View Single Post
Old 26th April 2010
TerryP's Avatar
TerryP TerryP is offline
Arp Constable
 
Join Date: May 2008
Location: USofA
Posts: 1,547
Default

Quote:
Originally Posted by IdOp View Post
Finally, concerning speed: It seems like you're computing the md5sum of every file in the tree. Maybe you want to do that for theoretical reasons, but have you considered doing the md5 check as an add-on after the size method? In other words, use size as a quick hash to get potential duplicates (all dup files must have the same size) and then go at only those with md5. This might speed things up a lot. (It might also add infinitessimally to reliability since files with the same md5sum but different sizes would not be identified. )
That is actually a refreshing perspective IdOp: you've brought a smile to this programmers heart.

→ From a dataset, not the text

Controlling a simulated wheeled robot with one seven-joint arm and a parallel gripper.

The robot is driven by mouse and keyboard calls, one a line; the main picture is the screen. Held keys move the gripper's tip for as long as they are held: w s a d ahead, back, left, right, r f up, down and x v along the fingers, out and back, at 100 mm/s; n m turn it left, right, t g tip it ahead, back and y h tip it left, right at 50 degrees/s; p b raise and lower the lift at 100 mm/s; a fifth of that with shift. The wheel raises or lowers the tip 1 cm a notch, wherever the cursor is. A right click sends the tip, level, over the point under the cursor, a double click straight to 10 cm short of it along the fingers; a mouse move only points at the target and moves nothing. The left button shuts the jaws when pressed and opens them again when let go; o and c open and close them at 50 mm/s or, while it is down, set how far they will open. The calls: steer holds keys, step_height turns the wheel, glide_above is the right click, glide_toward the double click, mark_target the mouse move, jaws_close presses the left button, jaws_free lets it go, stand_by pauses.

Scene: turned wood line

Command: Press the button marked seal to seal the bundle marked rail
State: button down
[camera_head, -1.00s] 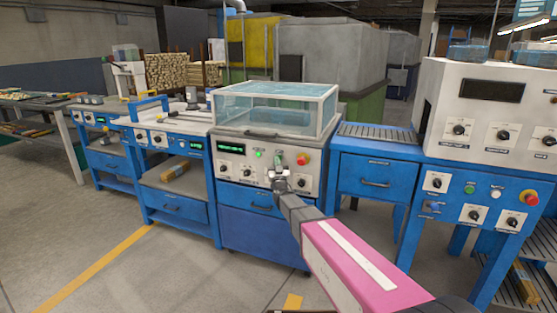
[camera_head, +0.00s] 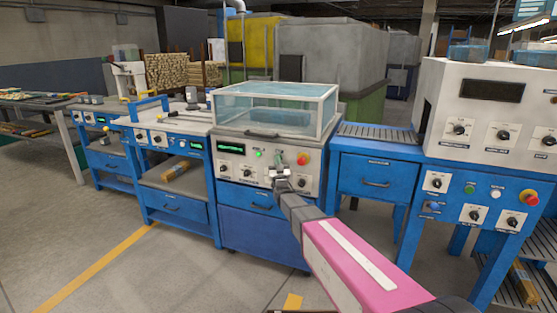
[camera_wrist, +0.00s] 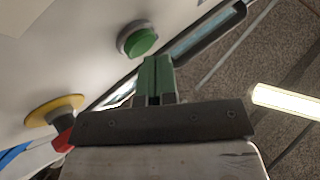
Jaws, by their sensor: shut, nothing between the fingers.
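A sealing machine (camera_head: 225,185) with a clear lid stands in the middle of the head view. A blue-wrapped bundle (camera_head: 281,117) shows under the lid; its marking is unreadable. In the wrist view, a round green button (camera_wrist: 141,41) in a grey collar sits on the white panel. My gripper (camera_wrist: 156,62) is shut and empty, its green fingers just below the button in the picture; I cannot tell if they touch it. In the head view my gripper (camera_head: 280,171) is in front of the panel. The button's label is not visible.
A red stop button (camera_head: 303,158) is right of my gripper; its yellow collar (camera_wrist: 53,110) shows in the wrist view. A roller conveyor (camera_head: 375,133) and white machine (camera_head: 480,100) stand right. Floor in front is clear.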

When the data set is as large as what Vermaden as hinted at, the speed up would definitely be worth while. Since it's a reasonable postulate that two files will have differing checksums if they have different file sizes, the potentional speed up is tremendous over a large data set. Any record file name without another file of equal size, could be ruled out as a duplicate; then every file with other files having the same size, can be checksummed for final decision ((sum=sum)=duplicate).

It only ads two delemas:
  • First that although doing that algorithm is not likely to be hard, it is more naturally done using hashes (as in ksh) then the usual portable sh trick of treating a scalar $variable as a list of words: which can be manipulated using filters and variable=`assignments` (or $() if a modern sh is guaranteed: older sh's only supported ``). Lisp is quite a bit better at list processing then generic shell scripting.
  • Second is an obvious race condition that can cause files not to be deleted. I.e. if all files of size X have been enqueued for checksuming, and something/someone creates another file of size X at the right point in time, it can be done in such a way that it won't be checksumed along with its older peers.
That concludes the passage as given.